Flink Delivers ACID Transactions on Streaming Data

The folks behind Apache Flink just delivered something you may not have realized you needed: ACID guarantees in a stream processing framework. According to data Artisans, its new Streaming Ledger offering could even replace relational databases in some use cases, upping the ante in big data’s ongoing architectural war.

Banks and other companies with strict transactional needs have long required that their data processing systems adhere to the precepts of ACID, where transactions are Atomic, Consistent, Isolated, and Durable. Without these assurances, banks could not guarantee, for example, that money deducted from one account is deposited in another.

Delivering ACID support is no trivial matter, and typically requires a range of internal mechanisms to track the state of complex, multi-part transactions in an accurate and redundant manner. Because of the technical complexity, ACID support has traditionally been the realm of relational database management systems, and as a result most companies with ACID needs have turned to RDBMs like Oracle, SQL Server, and DB2 to serve their needs (although NoSQL databases are adding ACID support too).

The folks at data Artisans are hoping to turn those ACID assumptions on their heads with their new Streaming Ledger offering, which is available as part of the new proprietary River Edition of Flink the company announced today at its Flink Forward event in Berlin, Germany.

ACID support builds on capabilities that open source version of Apache Flink already offered, including its check pointing system and support for exactly one processing. The Streaming Ledger takes the technology up a notch, says Robert Metzger, co-founder of data Artisans and head of engineering.

“What Flink supports as of today is exactly once transactions. This allows you to perform stateful accesses on a single key,” he says. “Let’s say you have a table in a stream processor containing users, and you want to perform some updates on a user. This is basically what Flink provides with exactly once guarantees. So these updates are always consistent for the user, and if this processor fails, it will restart, and the data … will always be consistent.

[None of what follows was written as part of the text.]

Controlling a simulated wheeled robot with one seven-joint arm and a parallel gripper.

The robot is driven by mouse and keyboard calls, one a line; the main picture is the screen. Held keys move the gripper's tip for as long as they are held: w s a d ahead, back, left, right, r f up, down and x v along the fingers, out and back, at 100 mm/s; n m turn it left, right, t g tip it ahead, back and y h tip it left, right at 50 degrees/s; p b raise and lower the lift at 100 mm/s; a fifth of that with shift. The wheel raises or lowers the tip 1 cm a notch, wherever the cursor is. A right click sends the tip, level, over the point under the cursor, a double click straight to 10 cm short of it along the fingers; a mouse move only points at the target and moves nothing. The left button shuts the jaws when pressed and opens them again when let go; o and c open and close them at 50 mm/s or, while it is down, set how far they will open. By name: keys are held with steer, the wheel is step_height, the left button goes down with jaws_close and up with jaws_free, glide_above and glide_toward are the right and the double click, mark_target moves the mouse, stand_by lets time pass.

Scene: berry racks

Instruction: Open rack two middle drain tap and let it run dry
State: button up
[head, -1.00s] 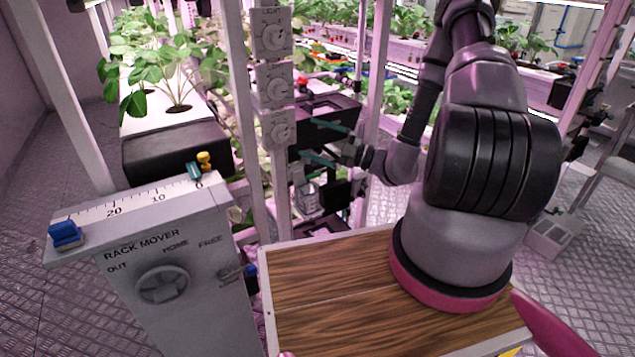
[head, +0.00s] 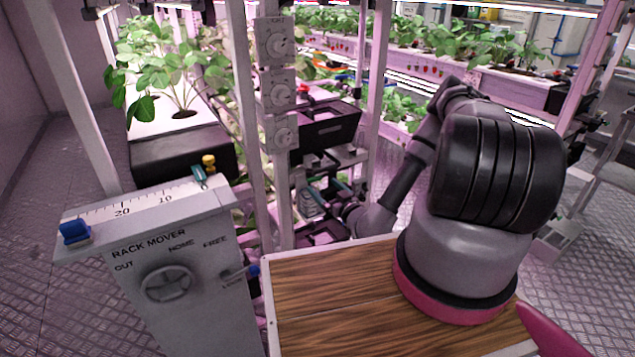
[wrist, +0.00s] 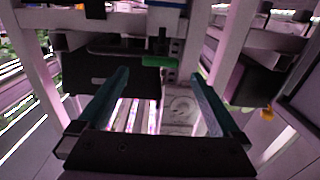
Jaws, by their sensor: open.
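My gripper (head: 324,192) is low inside the rack frame, below a black trough (head: 330,128), with its teal fingers pointing left in the head view. In the wrist view my gripper (wrist: 163,82) is open and empty, its fingers spread wide.
A post with several white dials (head: 279,92) stands just left of my gripper. The grey rack mover box (head: 165,270) is at front left, with a planted trough (head: 180,152) behind it. A wood-topped surface (head: 330,300) lies in front. Rack posts (head: 376,90) narrow the space.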

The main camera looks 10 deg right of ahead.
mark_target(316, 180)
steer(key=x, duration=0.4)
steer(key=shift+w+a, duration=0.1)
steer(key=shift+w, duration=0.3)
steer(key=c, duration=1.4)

“The problem is, if you’re working with data from the financial industries, where you want to transfer money between bank accounts, or in the logistics industry, where you want to change how many items you have in storage, you need to be able to do updates to multiple states at once,” Metzger continues. “You don’t want to have the system crash in the middle, where your money is removed from one bank account but not added to the other bank account. And you want to do it efficiently at large scale.”

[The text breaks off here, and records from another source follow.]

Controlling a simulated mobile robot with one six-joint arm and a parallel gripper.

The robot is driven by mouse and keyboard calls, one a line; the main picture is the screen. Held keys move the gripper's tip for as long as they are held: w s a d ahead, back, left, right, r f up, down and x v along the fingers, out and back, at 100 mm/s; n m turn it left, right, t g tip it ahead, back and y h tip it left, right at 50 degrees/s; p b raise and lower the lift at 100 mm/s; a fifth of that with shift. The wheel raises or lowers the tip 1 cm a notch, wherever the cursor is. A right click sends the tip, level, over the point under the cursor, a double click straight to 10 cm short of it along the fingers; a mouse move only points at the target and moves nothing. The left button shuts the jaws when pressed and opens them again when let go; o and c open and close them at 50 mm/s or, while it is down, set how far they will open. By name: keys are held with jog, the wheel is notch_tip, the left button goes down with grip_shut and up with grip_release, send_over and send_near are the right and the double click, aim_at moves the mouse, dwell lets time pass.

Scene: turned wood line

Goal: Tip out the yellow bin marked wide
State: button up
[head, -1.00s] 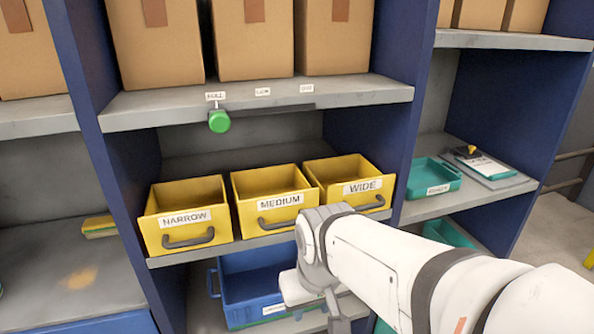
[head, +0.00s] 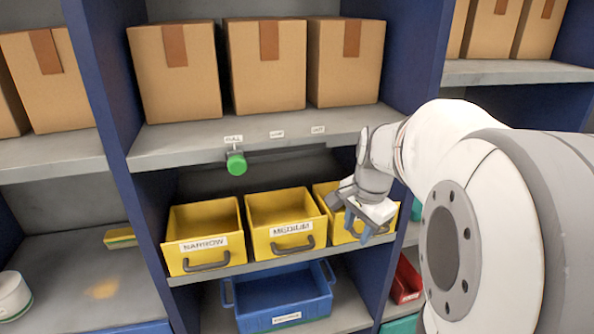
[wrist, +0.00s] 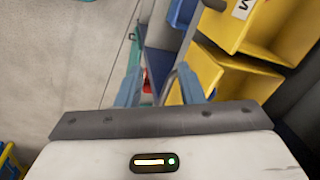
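The yellow bin marked wide (head: 326,190) stands at the right end of the middle shelf in the head view. My gripper and wrist cover its front, so its label and handle are hidden. My gripper (head: 359,227) is in front of this bin, fingers pointing down and spread apart. In the wrist view, the gripper (wrist: 158,88) is open, with nothing held between its blue fingers. The wide bin (wrist: 250,82) shows right of the fingers, close to the right one. I cannot tell whether they touch.
Yellow bins marked narrow (head: 183,221) and medium (head: 268,210) stand to the left. A blue bin (head: 285,292) sits on the shelf below, and a red bin (head: 404,281) to its right. A green knob (head: 236,163) hangs under the upper shelf, which holds cardboard boxes (head: 180,80).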

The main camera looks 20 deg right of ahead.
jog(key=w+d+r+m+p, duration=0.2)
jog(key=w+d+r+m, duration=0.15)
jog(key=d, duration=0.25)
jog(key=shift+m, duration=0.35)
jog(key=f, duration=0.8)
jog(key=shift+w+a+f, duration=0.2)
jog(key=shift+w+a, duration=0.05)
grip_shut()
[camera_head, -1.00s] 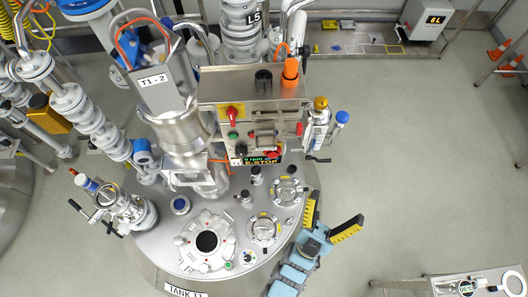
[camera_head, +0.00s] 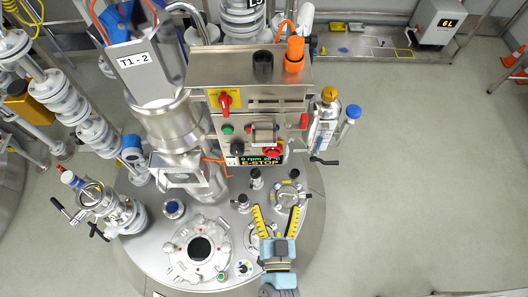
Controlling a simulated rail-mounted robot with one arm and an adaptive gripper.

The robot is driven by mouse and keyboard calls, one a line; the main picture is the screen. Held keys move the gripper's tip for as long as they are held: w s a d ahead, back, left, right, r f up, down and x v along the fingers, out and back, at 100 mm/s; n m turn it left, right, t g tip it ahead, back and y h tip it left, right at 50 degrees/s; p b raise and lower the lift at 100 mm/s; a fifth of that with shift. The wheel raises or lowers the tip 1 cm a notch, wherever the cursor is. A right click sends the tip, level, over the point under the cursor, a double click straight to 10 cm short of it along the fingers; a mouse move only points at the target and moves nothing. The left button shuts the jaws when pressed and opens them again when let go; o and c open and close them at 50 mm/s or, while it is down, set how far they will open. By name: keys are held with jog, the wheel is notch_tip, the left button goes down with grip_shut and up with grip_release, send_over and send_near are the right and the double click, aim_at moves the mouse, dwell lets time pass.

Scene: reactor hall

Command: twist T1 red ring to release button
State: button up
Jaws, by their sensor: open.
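The red button with its ring (camera_head: 272,152) is on the lower right of the T1 control panel (camera_head: 283,72), just above the right end of the display (camera_head: 255,161). The display reads 0 rpm, 20 °C and E-STOP. My gripper (camera_head: 276,209) is open and empty, its two yellow-padded fingers pointing up the picture toward the panel. It is below the red button in the picture, over the tank lid, and apart from the button. The fingers partly cover a round port on the lid.
The panel also carries a red rotary switch (camera_head: 225,100), a green button (camera_head: 227,129) and a black knob (camera_head: 237,148). A valve with a blue cap (camera_head: 352,112) stands right of the panel. Lid fittings, including a round manway (camera_head: 201,249), surround the gripper.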

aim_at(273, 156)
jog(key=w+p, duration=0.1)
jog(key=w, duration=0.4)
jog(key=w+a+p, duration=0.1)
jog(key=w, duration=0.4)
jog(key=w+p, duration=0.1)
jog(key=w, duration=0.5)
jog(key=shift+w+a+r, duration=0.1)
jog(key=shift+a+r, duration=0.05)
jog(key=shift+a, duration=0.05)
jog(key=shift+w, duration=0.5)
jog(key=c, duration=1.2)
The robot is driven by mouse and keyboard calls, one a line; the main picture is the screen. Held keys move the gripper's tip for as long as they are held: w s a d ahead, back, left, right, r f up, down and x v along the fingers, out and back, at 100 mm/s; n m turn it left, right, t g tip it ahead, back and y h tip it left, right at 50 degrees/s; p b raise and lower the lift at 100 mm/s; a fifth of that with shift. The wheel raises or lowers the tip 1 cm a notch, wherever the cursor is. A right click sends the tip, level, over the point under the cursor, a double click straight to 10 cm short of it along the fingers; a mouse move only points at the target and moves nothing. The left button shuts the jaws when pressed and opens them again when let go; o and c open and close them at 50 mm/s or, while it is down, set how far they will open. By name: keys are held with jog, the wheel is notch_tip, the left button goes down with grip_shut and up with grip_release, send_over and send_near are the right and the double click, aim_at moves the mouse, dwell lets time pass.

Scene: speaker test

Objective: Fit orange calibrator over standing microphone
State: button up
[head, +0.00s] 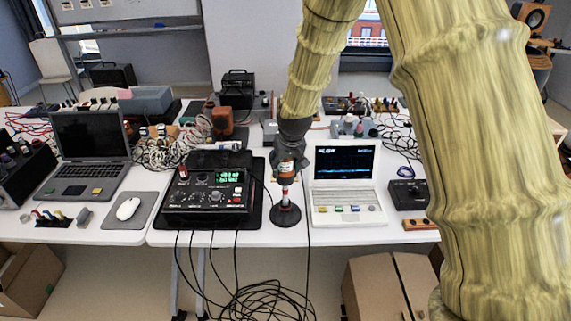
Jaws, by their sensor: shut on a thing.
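My gripper (287,163) points down at the middle of the table, between the black meter box and the white laptop. It is shut on the orange calibrator, which is small here and mostly hidden by the fingers. Directly below stands the microphone (285,194), upright, with a pale stem and red bands, on a round black base (285,216). The microphone's top is hidden at the gripper. I cannot tell whether the calibrator is around the microphone's tip or just above it.
The black meter box (207,197) stands close on the left and the open white laptop (344,185) on the right. A white mouse (127,208) and dark laptop (88,150) are further left. Cables hang over the white table's (262,237) front edge. Equipment crowds the back.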

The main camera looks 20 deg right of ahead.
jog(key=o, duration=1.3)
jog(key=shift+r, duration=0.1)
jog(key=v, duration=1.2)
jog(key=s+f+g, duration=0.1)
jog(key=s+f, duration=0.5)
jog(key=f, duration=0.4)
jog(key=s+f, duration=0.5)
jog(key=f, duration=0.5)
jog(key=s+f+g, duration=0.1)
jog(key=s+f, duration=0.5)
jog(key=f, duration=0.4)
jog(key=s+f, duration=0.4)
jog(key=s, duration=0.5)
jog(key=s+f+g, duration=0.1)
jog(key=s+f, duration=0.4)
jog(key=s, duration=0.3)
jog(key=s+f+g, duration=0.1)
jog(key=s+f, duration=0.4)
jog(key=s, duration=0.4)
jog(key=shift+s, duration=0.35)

That is basically what data Artisans has delivered with Streaming Ledger. “It’s essentially multi-key joins, joining data from multiple sources consistently,” Metzger adds. “This might be abstract, but this applies to a ton of use cases at the end of the day.”

Incoming transactions can be processed in an ACID-compliant manner with data Artisans new Streaming Ledger

Support for ACID transactions will simplify life for developers trying to process transactions using Flink, says Kostas Tzoumas, data Artisans co-founder and CEO and one of the original creators of the stream processing system that emerged from the Stratosphere research project at the Technical University of Berlin earlier this decade.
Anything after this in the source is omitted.